** start of Supplied material **

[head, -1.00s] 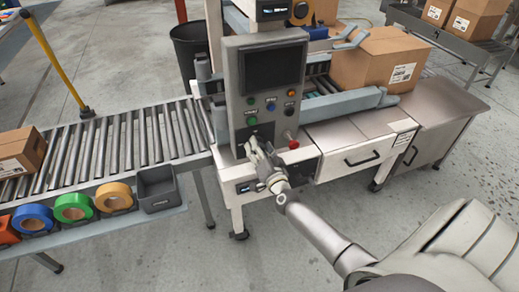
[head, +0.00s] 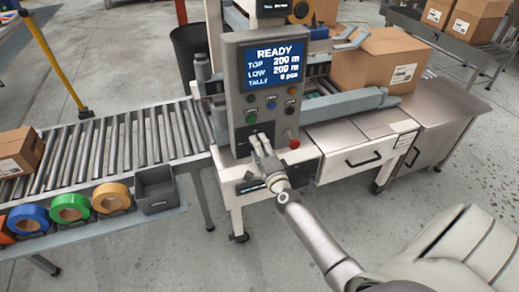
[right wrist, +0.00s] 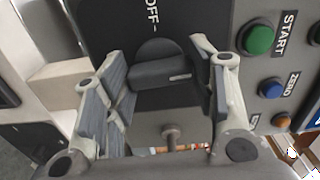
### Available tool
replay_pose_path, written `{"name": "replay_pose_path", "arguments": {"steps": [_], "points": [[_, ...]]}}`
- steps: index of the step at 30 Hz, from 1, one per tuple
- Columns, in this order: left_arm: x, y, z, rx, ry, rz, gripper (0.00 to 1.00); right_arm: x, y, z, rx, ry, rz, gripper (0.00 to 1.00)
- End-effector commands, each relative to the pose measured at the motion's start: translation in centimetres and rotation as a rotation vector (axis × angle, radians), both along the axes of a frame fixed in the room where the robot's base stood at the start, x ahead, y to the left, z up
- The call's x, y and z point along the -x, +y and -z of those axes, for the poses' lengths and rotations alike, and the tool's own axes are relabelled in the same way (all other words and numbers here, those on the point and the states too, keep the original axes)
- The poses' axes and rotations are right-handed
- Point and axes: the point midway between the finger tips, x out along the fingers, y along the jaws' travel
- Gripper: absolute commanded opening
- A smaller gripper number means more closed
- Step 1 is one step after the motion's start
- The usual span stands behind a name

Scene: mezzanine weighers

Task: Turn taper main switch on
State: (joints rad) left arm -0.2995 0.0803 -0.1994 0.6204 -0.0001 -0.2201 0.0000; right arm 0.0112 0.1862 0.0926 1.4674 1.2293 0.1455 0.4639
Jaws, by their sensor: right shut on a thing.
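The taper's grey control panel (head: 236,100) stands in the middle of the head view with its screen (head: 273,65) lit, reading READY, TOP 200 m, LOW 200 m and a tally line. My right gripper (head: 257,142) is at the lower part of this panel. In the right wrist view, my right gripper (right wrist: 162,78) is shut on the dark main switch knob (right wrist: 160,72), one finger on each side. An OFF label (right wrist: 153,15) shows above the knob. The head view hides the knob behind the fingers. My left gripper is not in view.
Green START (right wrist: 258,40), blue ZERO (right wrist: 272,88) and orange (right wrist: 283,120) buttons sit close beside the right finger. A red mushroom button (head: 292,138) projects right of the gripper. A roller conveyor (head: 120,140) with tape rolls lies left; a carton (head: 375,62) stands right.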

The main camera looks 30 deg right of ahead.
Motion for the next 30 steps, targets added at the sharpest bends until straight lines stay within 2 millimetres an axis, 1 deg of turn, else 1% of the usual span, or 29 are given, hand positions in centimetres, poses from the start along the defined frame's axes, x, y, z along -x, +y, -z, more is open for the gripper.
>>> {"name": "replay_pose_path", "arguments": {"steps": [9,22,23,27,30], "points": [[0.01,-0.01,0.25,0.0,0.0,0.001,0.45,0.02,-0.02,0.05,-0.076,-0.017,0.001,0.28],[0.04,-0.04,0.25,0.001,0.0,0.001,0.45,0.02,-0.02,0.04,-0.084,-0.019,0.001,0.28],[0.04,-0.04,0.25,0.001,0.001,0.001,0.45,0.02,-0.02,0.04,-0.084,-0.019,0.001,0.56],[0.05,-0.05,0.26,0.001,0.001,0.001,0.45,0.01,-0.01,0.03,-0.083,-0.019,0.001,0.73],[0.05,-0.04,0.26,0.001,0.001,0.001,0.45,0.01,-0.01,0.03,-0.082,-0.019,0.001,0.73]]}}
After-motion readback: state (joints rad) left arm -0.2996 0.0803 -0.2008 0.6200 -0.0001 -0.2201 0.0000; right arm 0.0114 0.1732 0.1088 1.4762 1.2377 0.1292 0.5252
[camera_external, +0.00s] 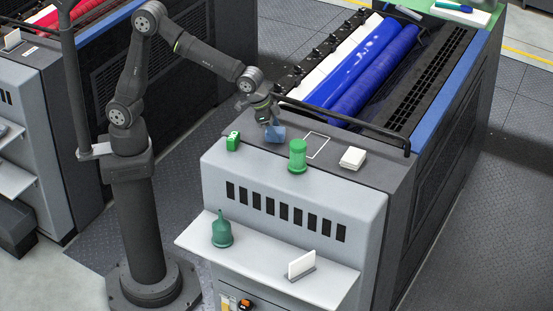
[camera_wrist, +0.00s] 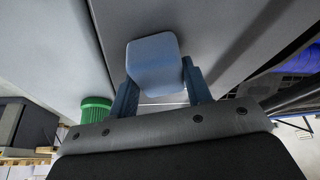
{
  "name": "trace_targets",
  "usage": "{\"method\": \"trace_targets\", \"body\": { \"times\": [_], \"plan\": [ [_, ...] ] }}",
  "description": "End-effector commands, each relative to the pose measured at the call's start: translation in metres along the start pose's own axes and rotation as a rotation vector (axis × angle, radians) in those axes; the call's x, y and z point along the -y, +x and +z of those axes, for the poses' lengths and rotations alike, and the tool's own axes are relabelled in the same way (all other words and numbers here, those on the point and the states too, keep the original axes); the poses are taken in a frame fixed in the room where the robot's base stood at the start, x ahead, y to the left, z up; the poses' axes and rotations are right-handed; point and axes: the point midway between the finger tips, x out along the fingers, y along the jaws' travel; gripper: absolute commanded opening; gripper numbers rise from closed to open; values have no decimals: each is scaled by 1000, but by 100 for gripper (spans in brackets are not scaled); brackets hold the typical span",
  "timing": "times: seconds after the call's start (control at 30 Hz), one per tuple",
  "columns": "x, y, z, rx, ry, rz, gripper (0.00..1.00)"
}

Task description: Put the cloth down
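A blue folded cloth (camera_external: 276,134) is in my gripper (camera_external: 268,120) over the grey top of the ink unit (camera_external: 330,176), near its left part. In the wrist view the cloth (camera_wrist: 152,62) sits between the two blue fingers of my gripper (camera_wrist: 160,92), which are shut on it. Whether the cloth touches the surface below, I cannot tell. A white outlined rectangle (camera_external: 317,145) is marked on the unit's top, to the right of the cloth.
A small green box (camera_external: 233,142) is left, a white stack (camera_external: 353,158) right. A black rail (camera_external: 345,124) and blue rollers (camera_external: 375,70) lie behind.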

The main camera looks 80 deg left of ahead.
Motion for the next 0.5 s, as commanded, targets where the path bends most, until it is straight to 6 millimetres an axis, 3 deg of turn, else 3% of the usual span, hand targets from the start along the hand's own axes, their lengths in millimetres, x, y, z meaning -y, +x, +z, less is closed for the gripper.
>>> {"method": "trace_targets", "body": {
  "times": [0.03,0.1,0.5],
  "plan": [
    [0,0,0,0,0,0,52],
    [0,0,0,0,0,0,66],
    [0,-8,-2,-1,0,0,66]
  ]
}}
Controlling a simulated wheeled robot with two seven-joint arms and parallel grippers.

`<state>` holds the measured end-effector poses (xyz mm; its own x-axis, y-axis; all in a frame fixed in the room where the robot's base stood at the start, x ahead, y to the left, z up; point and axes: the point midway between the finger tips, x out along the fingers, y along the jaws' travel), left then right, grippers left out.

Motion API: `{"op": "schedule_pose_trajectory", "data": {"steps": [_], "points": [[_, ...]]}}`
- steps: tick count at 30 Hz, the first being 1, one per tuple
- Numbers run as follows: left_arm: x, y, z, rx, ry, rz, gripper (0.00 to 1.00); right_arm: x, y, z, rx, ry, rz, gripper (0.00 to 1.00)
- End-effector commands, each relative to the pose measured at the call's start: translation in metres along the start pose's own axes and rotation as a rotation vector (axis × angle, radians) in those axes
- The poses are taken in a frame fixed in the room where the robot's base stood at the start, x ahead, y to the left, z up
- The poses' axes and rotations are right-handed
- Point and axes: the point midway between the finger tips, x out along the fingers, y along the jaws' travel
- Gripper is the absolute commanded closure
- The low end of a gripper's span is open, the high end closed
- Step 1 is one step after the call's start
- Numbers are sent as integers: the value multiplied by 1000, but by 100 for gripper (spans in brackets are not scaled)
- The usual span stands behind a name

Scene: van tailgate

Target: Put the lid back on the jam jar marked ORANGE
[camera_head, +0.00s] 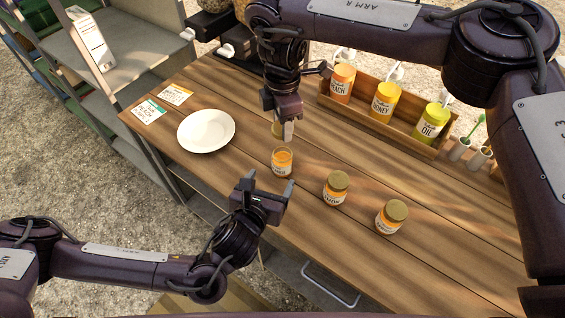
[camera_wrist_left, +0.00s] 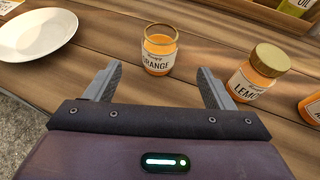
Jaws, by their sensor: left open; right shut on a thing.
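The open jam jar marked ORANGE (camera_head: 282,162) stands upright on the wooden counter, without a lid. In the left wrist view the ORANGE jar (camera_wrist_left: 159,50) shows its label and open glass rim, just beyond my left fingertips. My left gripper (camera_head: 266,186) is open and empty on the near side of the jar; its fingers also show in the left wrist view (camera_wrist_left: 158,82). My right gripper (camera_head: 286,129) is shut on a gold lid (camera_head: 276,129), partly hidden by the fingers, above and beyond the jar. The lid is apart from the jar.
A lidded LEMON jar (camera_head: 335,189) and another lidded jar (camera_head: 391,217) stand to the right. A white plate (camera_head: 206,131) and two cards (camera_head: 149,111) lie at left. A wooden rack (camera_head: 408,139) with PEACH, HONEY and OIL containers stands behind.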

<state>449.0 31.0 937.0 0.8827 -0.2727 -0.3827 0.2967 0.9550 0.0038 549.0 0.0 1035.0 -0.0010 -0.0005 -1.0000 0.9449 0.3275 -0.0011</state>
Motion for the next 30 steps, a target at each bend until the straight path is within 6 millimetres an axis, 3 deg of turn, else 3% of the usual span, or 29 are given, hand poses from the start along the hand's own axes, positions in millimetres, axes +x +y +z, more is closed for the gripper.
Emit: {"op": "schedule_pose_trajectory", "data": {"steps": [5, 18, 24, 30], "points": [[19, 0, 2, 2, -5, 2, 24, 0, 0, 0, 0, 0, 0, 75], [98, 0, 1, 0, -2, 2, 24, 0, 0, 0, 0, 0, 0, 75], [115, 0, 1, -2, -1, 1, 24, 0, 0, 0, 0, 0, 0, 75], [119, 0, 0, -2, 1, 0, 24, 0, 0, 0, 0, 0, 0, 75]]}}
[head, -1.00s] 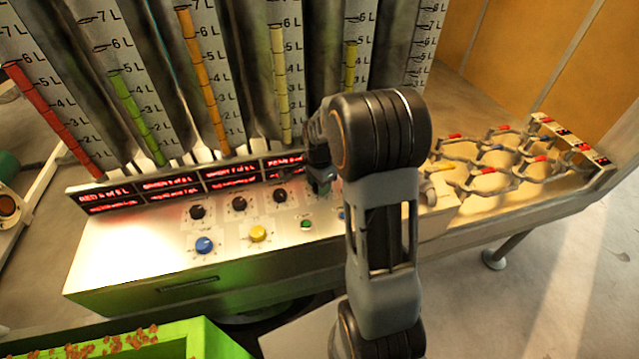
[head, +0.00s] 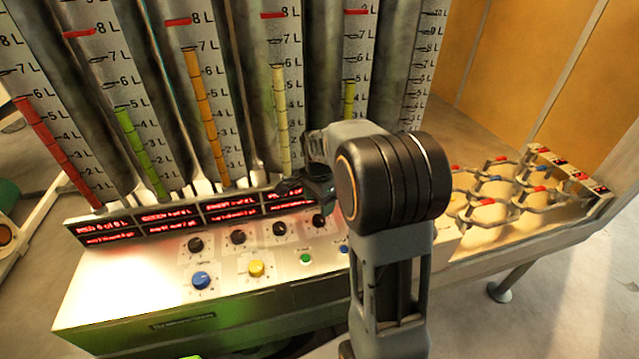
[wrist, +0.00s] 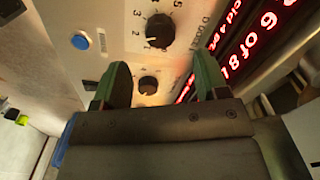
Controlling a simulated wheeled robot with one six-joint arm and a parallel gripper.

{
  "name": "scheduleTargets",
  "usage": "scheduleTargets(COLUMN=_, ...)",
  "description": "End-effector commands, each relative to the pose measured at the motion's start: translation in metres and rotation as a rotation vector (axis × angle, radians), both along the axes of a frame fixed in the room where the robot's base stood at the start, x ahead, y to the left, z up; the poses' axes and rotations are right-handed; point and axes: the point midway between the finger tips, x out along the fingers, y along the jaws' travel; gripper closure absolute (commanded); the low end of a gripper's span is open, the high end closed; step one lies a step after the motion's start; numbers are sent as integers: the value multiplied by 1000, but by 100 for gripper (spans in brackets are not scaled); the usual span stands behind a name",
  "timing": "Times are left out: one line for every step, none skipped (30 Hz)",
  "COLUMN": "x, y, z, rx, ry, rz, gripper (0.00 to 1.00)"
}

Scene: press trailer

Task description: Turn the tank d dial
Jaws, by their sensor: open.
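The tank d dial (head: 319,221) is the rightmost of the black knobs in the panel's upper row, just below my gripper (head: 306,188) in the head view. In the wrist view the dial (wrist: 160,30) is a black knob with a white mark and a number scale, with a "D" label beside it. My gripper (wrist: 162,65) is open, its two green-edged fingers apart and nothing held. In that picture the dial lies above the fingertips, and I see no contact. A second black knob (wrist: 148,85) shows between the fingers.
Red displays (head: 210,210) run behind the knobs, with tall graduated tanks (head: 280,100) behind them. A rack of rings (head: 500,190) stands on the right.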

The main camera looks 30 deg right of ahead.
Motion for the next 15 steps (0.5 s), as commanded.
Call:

** end of Supplied material **

_Task description_
From the first line of the entries above down to the line holding "- steps: index", quote each line exactly and nothing else, skipping pictures.

_Task solution_
[head, -1.00s] 
[head, +0.00s] 
[right wrist, +0.00s] 
### Available tool
replay_pose_path, written `{"name": "replay_pose_path", "arguments": {"steps": [_], "points": [[_, ...]]}}`
- steps: index of the step at 30 Hz, from 1, one per tuple

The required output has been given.